*Objective*.
Set down each line from the one containing "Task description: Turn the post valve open" to the one containing "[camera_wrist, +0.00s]", inclusive, exactly as written and with nothing further.

(Items from a data source)
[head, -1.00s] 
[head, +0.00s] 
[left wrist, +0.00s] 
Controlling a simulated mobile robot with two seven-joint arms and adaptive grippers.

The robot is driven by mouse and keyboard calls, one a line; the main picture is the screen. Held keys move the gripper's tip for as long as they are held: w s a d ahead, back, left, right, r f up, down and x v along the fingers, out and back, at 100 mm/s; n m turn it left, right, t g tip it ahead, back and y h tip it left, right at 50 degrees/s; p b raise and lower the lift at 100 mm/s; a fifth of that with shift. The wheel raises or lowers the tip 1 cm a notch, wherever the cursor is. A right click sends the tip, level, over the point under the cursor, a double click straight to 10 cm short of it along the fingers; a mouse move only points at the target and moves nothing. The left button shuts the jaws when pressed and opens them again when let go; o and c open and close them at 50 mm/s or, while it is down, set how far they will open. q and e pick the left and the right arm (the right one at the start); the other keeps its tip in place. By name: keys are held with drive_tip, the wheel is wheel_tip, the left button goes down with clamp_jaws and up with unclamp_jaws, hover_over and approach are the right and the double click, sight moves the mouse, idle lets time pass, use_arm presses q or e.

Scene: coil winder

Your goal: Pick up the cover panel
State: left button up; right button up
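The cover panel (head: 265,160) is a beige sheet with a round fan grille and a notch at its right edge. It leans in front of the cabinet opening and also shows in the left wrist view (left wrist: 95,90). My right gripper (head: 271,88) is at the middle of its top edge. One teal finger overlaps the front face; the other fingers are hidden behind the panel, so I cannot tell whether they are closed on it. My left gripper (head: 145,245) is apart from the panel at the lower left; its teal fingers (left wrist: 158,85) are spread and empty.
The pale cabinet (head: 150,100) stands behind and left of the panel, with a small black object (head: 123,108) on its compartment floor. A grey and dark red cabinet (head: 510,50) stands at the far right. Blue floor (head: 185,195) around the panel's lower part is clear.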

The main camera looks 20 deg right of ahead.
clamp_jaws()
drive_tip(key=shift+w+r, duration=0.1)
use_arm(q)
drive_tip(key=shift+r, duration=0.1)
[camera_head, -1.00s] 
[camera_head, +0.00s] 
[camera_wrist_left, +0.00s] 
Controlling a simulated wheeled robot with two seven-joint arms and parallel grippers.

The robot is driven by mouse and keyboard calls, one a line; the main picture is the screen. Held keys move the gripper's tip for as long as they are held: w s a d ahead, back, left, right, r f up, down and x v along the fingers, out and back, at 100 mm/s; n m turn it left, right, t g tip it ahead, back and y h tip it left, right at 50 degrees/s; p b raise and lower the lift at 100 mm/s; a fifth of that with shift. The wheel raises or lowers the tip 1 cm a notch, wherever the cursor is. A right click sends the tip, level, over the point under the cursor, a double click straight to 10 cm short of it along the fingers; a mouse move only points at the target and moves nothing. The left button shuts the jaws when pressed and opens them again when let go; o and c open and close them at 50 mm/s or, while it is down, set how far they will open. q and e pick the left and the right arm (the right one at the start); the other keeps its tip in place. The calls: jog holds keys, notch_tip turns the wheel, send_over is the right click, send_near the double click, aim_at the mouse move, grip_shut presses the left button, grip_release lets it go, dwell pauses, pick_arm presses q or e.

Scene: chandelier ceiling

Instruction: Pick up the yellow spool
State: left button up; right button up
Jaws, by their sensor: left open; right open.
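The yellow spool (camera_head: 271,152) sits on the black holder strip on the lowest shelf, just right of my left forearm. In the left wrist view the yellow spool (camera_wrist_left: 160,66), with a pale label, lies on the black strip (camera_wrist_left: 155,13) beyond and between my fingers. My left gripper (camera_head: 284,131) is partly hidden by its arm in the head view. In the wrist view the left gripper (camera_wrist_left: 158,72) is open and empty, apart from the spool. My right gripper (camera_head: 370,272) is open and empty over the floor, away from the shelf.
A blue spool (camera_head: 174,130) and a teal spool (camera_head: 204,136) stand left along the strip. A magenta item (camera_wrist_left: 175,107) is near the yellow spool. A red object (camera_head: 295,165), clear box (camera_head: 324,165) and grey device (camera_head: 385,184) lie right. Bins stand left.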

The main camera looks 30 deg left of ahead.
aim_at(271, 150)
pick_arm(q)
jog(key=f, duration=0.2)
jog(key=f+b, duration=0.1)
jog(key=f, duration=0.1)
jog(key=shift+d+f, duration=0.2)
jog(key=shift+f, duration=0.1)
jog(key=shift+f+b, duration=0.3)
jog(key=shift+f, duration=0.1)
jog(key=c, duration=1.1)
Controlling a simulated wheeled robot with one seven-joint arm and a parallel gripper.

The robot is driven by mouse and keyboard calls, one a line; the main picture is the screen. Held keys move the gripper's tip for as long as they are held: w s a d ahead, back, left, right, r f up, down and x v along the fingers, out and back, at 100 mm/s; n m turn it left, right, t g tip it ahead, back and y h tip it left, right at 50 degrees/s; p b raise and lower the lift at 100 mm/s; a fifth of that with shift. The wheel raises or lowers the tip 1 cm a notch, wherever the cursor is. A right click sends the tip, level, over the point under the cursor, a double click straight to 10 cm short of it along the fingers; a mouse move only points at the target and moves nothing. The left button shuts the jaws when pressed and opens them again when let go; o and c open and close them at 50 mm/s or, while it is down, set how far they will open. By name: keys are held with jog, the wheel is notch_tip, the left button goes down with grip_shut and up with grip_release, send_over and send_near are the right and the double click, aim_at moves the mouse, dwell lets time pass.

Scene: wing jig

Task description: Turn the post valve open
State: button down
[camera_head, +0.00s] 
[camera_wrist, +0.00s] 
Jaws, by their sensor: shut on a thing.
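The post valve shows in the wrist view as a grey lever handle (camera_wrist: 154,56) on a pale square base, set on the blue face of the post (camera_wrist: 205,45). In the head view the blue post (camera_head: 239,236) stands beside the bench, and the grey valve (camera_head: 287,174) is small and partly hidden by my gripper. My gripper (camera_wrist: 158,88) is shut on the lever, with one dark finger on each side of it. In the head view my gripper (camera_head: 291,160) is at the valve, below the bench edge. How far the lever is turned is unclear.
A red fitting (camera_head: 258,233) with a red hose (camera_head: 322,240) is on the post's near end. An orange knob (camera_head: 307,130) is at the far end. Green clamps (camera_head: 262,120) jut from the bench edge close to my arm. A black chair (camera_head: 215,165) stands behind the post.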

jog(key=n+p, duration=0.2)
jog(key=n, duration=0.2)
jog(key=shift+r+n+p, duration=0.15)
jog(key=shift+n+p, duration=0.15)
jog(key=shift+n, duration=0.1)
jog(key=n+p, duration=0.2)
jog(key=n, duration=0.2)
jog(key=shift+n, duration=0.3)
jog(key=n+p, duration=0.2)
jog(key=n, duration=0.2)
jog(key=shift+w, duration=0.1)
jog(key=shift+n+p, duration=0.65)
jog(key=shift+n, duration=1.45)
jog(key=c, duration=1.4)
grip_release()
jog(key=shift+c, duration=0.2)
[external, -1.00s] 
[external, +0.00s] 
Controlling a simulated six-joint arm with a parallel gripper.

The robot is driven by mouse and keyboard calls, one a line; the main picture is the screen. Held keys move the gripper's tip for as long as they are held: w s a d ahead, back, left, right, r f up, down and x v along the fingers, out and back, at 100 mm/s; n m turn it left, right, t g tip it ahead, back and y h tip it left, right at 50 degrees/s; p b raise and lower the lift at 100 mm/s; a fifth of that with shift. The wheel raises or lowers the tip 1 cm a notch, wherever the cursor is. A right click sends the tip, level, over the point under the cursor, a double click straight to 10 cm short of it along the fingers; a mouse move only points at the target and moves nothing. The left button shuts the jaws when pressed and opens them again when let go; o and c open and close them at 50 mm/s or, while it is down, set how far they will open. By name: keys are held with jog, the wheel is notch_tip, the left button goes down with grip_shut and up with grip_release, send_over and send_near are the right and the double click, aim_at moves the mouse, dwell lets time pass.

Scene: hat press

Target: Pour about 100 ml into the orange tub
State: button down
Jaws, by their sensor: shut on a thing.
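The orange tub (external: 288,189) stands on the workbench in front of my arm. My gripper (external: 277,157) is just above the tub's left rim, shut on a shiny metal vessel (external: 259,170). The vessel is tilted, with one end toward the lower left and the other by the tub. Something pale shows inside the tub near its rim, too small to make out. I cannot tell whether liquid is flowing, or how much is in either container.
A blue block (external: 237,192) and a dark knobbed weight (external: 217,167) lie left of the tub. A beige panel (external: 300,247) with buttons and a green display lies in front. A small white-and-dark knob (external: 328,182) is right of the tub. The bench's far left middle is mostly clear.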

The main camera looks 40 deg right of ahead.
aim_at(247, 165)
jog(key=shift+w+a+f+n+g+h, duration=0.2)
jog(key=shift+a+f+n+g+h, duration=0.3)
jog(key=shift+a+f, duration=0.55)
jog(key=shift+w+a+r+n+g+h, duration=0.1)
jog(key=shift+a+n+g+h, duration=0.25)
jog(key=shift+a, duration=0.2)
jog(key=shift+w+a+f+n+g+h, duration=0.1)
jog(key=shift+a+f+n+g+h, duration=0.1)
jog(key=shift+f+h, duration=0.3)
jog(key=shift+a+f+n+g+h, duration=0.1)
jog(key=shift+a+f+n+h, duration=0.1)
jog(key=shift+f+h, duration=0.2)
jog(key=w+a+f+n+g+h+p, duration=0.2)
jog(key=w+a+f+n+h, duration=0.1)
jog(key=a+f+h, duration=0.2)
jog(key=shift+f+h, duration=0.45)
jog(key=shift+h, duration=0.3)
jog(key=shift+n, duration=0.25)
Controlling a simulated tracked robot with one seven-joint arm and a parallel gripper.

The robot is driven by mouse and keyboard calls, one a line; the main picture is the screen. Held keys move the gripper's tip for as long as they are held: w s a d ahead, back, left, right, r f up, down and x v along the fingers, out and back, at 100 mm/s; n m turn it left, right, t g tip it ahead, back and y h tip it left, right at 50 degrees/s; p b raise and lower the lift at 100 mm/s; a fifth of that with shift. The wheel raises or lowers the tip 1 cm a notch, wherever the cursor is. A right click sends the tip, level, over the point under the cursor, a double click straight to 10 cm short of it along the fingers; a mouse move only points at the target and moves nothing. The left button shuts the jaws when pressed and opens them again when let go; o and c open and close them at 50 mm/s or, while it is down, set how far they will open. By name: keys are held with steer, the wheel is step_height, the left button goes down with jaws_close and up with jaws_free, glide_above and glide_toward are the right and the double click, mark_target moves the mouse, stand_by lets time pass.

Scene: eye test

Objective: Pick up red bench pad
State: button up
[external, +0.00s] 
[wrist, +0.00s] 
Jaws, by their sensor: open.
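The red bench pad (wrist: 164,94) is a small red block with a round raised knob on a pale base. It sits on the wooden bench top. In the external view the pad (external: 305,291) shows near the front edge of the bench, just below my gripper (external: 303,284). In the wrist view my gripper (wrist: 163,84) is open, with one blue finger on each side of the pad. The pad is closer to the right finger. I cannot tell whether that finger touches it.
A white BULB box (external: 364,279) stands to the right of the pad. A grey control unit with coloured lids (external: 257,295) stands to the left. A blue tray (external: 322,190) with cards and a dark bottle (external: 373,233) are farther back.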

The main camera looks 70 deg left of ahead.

*Full answer*.
Task description: Turn the post valve open
State: button down
[camera_head, +0.00s] 
[camera_wrist, +0.00s] 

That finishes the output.